The influence of acquisition time and beam type on CHM accuracy is generally similar to the results from the DTM, with the exception of the lower median of CHM differences from coverage beams compared to power beams. This may be connected to the increased median beam sensitivity of power beams (
Figure 13). For the dataset used here, the median CHM-difference increases with increasing beam sensitivity.
The connection between beam sensitivity and beamtype does not explain the increase of median CHM-differences with increasing beam sensitivity. As mentioned in
Section 4.1, the number of footprints where the beam sensitivity could have an influence on CHM accuracy is small, and, if anything, a positive influence of increasing beam sensitivity on CHM accuracy was to be expected. This may lead to the conclusion that beam sensitivity correlates with another parameter that has an influence on the accuracy. However, no parameter included in this analysis shows a noteworthy correlation with beam sensitivity (the highest being the correlation with slope, with a Pearsons’s r of −0.11).

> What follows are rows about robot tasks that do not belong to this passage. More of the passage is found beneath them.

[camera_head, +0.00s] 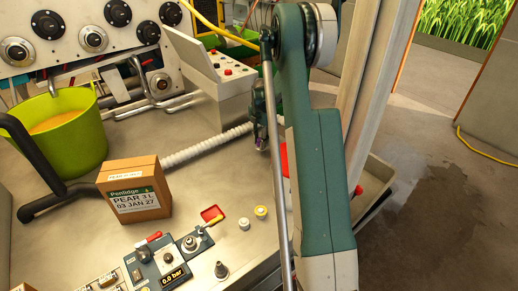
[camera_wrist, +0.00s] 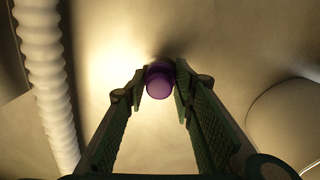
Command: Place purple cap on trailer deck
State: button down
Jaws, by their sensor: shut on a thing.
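The purple cap (camera_wrist: 158,82) is a small round piece between my gripper's fingertips (camera_wrist: 160,86) in the wrist view. My gripper is shut on it. In the head view my gripper (camera_head: 262,143) is partly hidden behind my arm, and a small purple bit of the cap shows at its tip. The pale surface also fills the wrist view behind the cap. I cannot tell whether the cap touches it.
A ribbed white hose (camera_head: 205,146) runs behind a cardboard box (camera_head: 135,190); the hose also shows in the wrist view (camera_wrist: 45,80). A control panel (camera_head: 170,262) stands at the front. A green bucket (camera_head: 65,135) stands left.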

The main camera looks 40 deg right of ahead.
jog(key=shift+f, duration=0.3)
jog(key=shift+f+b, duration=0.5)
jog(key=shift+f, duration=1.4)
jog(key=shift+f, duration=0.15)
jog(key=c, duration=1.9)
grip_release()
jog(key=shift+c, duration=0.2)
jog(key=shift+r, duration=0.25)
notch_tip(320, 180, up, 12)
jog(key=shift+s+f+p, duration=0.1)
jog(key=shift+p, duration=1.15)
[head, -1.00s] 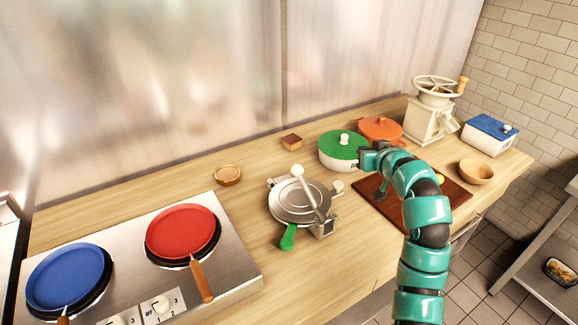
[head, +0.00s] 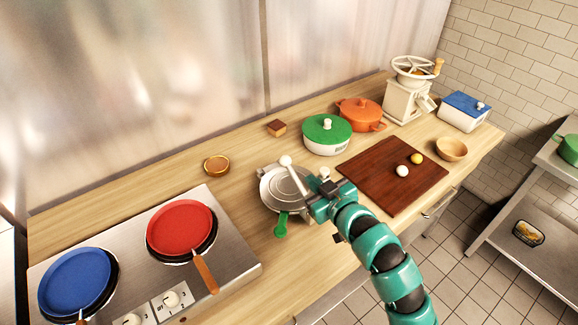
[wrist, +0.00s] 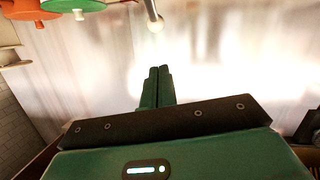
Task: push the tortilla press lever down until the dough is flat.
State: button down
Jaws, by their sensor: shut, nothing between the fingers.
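The tortilla press (head: 268,195) is a round grey metal press on the counter, with a green handle (head: 281,226) at its front. Its lever stands raised and tilted, topped by a white knob (head: 285,160). The knob and rod also show at the top of the wrist view (wrist: 155,24). The plates look closed together and I see no dough between them. My gripper (head: 314,184) is at the right side of the press, close to the lever. In the wrist view my fingers (wrist: 158,72) are together and empty, apart from the knob in the picture.
A stove with a red pan (head: 180,227) and a blue pan (head: 74,277) is left. A wooden board (head: 372,180) with a white ball (head: 402,171) and a yellow ball (head: 416,158) lies right. A green-lidded pot (head: 326,146) and an orange pot (head: 372,126) stand behind.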

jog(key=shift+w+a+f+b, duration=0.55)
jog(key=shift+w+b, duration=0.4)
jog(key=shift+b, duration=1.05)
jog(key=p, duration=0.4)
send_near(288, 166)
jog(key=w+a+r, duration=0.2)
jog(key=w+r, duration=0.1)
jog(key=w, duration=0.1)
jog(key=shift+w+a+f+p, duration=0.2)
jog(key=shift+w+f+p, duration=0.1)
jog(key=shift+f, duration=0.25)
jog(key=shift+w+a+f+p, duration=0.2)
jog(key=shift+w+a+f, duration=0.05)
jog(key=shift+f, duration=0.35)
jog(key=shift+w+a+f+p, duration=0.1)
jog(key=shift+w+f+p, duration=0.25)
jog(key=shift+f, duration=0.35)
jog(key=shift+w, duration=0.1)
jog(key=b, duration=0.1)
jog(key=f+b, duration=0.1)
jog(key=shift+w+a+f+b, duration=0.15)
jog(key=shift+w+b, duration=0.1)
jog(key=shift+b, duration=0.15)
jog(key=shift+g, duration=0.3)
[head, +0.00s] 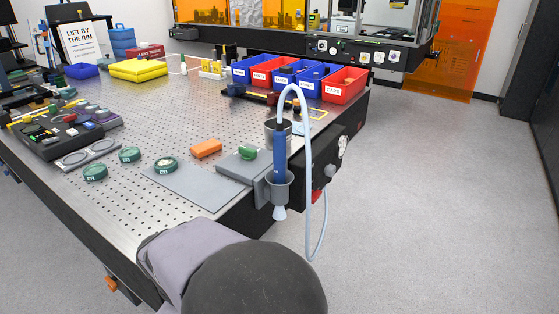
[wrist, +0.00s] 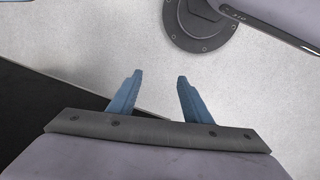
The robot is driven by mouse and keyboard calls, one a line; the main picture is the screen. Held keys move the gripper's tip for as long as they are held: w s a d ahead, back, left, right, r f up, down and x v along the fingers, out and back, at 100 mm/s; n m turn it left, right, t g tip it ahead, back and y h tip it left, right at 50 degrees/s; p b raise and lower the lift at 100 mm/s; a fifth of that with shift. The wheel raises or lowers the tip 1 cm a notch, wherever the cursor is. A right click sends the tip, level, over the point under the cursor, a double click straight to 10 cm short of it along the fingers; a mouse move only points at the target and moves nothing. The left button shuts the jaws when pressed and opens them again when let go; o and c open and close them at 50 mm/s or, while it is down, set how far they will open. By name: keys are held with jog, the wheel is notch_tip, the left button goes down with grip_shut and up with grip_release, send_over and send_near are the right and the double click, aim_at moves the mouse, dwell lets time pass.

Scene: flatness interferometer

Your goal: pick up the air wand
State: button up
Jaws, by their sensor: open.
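The air wand (head: 279,158) is a blue upright handle with a light blue hose looping up from its top and down its right side. It sits in a grey cup-like holder (head: 270,191) at the table's right front edge, with a pale nozzle showing below. My gripper (wrist: 154,82) shows in the wrist view with its two blue fingers apart and nothing between them. The wand is not in the wrist view. My gripper's fingers do not show in the head view, so their distance from the wand cannot be told.
The perforated metal table (head: 150,115) carries green-rimmed discs (head: 166,165), an orange block (head: 206,148) and a grey plate with a green knob (head: 249,153). Red and blue bins (head: 345,86) stand at the back right. Open floor (head: 430,200) lies right of the table.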

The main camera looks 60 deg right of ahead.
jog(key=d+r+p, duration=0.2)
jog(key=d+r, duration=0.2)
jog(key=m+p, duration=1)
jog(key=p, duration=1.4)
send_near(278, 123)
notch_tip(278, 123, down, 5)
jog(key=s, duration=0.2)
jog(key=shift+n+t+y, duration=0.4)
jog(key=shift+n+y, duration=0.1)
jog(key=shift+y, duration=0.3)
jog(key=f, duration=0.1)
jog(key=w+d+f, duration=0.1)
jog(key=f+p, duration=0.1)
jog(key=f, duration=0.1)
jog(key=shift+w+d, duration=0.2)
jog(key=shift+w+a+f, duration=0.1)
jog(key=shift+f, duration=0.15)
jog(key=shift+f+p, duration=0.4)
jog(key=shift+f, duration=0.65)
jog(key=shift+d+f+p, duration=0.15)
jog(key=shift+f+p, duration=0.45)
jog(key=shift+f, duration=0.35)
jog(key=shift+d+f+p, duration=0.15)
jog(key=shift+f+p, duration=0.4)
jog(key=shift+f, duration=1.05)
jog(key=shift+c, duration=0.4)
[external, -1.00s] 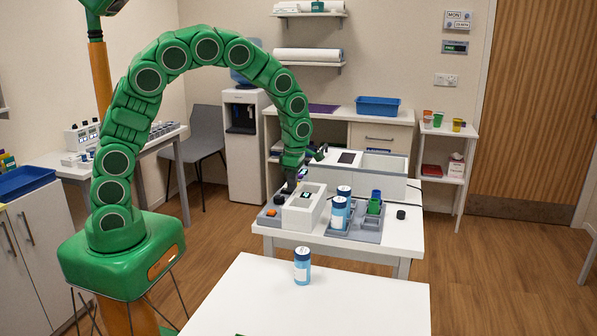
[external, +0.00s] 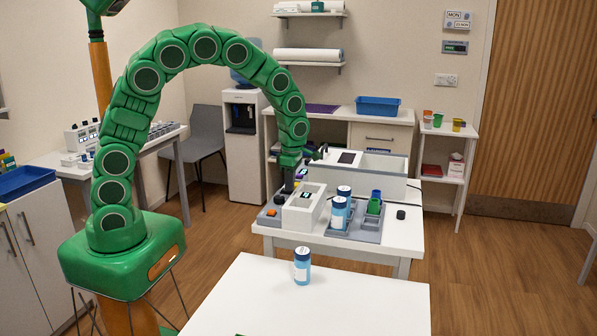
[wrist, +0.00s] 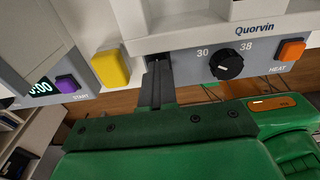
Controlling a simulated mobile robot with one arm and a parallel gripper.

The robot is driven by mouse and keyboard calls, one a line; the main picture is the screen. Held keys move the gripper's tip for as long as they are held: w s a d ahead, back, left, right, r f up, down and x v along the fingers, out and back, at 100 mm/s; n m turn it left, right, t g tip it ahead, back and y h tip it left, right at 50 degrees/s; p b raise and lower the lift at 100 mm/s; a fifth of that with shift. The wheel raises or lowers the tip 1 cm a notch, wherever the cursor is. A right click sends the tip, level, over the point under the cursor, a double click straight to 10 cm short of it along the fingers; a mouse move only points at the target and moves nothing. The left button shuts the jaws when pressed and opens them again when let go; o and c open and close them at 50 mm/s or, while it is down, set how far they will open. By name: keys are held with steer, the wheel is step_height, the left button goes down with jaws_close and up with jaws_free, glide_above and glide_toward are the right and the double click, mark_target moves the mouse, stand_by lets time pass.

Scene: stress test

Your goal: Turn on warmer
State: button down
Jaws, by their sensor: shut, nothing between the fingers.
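The warmer's grey front panel (wrist: 182,70) crosses the wrist view, marked "Quorvin". It carries a black dial (wrist: 226,64) between the marks 30 and 38, and an orange button (wrist: 292,49) labelled HEAT at the right. I cannot tell whether the heat is on. My gripper (wrist: 157,70) is shut and empty, its tips close to the panel, left of the dial and right of a yellow block (wrist: 110,68). Whether the tips touch the panel is unclear. In the external view my gripper (external: 288,187) is low at the left end of the white warmer (external: 303,212).
Left in the wrist view is a second panel with a lit display (wrist: 40,89) and a purple button (wrist: 66,84). Another bottle (external: 302,266) stands on the front table (external: 330,305).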

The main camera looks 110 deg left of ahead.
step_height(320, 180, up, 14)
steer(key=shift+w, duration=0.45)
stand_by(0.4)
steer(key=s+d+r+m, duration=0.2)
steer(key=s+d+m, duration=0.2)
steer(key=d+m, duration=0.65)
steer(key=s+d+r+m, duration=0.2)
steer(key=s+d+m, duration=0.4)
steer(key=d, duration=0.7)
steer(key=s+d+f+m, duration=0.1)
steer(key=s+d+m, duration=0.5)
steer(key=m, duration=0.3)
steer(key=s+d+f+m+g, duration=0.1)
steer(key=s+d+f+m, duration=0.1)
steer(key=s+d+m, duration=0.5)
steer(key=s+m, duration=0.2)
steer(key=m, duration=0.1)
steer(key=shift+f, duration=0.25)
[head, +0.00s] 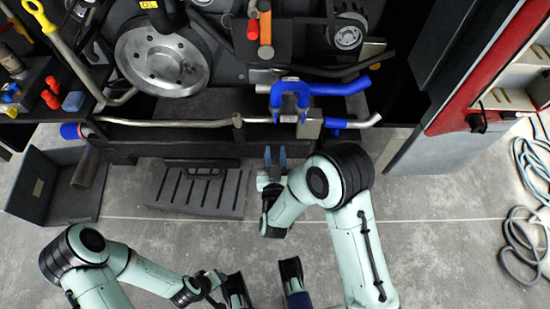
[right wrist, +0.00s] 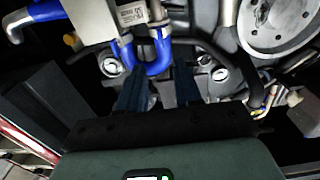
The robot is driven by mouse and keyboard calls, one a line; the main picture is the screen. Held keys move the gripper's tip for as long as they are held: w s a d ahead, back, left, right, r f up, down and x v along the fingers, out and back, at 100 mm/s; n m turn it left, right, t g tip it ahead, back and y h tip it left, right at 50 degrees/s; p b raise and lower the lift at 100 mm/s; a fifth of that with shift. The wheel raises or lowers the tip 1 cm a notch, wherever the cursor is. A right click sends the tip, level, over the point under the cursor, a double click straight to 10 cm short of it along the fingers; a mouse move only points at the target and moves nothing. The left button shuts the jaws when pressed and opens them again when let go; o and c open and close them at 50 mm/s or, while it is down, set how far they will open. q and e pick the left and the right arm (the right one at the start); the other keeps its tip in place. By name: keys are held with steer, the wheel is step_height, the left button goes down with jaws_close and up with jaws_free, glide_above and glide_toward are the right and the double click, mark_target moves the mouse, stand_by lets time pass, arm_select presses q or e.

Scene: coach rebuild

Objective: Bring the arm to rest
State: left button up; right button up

As with the DTM, the low accuracy of height estimates from certain footprints in both the Roda and Thuringian forest area cannot be fully explained, with the influence of rainfall during the acquisition only being a possible explanation for the Thuringian forest footprints. In addition, values that form clusters of outliers in the scatterplots (
Figure 7 and
Figure 11) are dispersed over the study areas and not spatially clustered.